Читать книгу Повесть о доме Тайра - Неизвестный автор - Страница 5
Предисловие
IV
ОглавлениеЭтика самураев, кодекс самурайской чести, бусидо…[3] Все эти понятия, известные ныне далеко за пределами Японии, приобрели в нашем XXI веке, увы, печальную славу. Кто не знает, что идеологическим оружием японского империализма был именно этот пресловутый кодекс, что мораль самураев вколачивалась в головы японцев на протяжении долгих лет существования милитаристского японского государства, служила оправданием его многочисленных преступлений против соседних с Японией народов Азии. Кодекс самурайской чести (бусидо), в его законченном виде сложившийся в XVI–XVII веках, продолжал оставаться на вооружении у идеологов милитаристской Японии вплоть до ее капитуляции в 1945 году во Второй мировой войне. Как известно, в наши дни снова находятся охотники воскресить эти средневековые догмы.
В XII веке все, разумеется, обстояло совсем иначе. Борьба за землю, за власть над этой землей диктовала рождение новых, специфических моральных устоев. В ту далекую пору заповеди самурайской морали в общем не отличались от нормативов рыцарской чести в феодальной Европе. Храбрость восхвалялась, трусость порицалась. Верность считалась добродетелью, измена – пороком. «Повесть о доме Тайра» рисует множество конкретных примеров этих традиционных положений рыцарства, о какой бы стране ни шла речь.
Идея верности, вассального долга, усиленно культивируемая в последующие века как один из краеугольных камней самурайской морали, присутствует и в «Повести» в качестве важного компонента кодекса самурайской чести. «Повесть» с недвусмысленной прямотой высказывается о подлинной основе этой вассальной верности – таковой является расчет на материальное вознаграждение от господина. «Что толку, что ты срубишь мне голову? – говорит своему противнику поверженный в схватке самурай. – Все равно награда тебе выйдет только в том случае, если твой господин снова будет благоденствовать в прежнем довольстве!» «Владетельные господа могут прославиться подвигами своих вассалов, – говорят друг другу накануне сражения братья Кавара. – А таким худородным, как мы, приходится добывать славу своими руками!..» В ответ на вопрос полководца Ёсицунэ, что представляют собой рядовые самураи, взятые в плен после удачной битвы, его вассал отвечает: «Им все равно, какому господину служить. Кто будет властвовать над страной, тому они и будут верны!» – после чего Ёсицунэ без малейшего колебания включает бывших пленников в свое войско, очевидно не усматривая в подобных мотивах ничего необычного.

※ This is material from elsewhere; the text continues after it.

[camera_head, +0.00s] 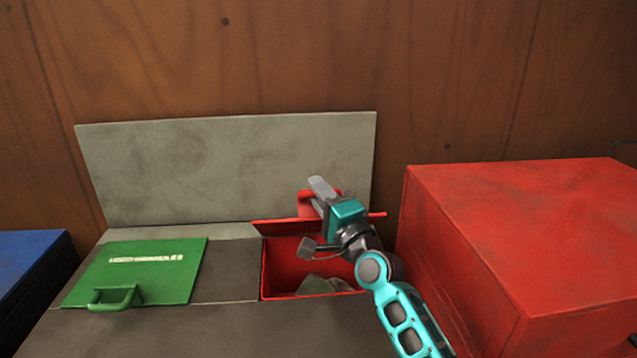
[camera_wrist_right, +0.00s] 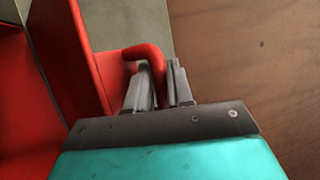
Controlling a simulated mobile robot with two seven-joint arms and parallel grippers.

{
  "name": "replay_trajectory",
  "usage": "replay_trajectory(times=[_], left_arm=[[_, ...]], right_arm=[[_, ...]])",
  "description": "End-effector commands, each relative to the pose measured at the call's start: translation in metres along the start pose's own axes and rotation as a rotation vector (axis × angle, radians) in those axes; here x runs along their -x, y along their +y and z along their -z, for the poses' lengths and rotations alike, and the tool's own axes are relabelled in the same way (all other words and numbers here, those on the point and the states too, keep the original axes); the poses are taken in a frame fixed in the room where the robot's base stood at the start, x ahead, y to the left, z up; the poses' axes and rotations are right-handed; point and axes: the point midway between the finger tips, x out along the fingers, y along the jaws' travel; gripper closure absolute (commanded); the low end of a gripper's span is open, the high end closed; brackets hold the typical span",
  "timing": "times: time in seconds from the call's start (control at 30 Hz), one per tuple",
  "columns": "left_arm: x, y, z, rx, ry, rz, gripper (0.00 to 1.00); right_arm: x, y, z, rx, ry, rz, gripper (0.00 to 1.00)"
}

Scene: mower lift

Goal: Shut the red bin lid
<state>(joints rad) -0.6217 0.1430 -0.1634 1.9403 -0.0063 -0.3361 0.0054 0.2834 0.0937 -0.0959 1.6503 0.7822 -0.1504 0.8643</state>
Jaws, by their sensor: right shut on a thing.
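The red bin (camera_head: 280,265) is an open compartment in a grey-topped unit, with some crumpled pale and greenish stuff inside. Its red lid (camera_head: 278,227) is raised at the back of the opening and shows as a narrow strip in the head view. In the right wrist view the lid (camera_wrist_right: 80,55) stands as a red panel with a curved red handle (camera_wrist_right: 148,52). My right gripper (camera_head: 312,215) is at the lid's handle, above the opening. In the wrist view its fingers (camera_wrist_right: 160,85) are closed around the handle. My left gripper is not in view.
A shut green lid (camera_head: 150,270) with a handle lies to the left. A grey panel (camera_head: 225,165) stands behind, against a wooden wall (camera_head: 300,55). A large red box (camera_head: 530,230) stands close on the right, and a blue box (camera_head: 30,265) on the far left.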

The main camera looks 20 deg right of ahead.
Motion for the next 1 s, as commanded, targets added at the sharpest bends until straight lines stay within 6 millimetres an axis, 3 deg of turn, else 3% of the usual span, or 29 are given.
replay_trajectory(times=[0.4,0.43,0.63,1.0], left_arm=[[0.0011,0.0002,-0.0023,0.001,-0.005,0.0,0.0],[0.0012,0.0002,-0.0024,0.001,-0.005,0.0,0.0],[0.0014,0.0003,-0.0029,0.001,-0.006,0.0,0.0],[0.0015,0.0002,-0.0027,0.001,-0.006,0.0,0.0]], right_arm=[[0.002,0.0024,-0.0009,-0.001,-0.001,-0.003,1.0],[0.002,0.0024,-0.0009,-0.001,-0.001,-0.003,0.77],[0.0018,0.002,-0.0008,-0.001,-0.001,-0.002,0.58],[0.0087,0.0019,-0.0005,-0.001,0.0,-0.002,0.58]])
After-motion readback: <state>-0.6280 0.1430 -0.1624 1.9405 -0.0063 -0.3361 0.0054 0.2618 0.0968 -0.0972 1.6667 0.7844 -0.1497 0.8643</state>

Та же причина – надежда на материальное вознаграждение – определяла стремление самурая вступить в бой первым и при этом обязательно на глазах у своих соратников; конечно, здесь присутствовало и гипертрофированное честолюбие, и желание похвастать воинской доблестью, но главное было в другом – нужны были свидетели, которые в случае смерти воина подтвердили бы исполнение долга, чтобы вознаграждение досталось семье убитого, его вдове и детям.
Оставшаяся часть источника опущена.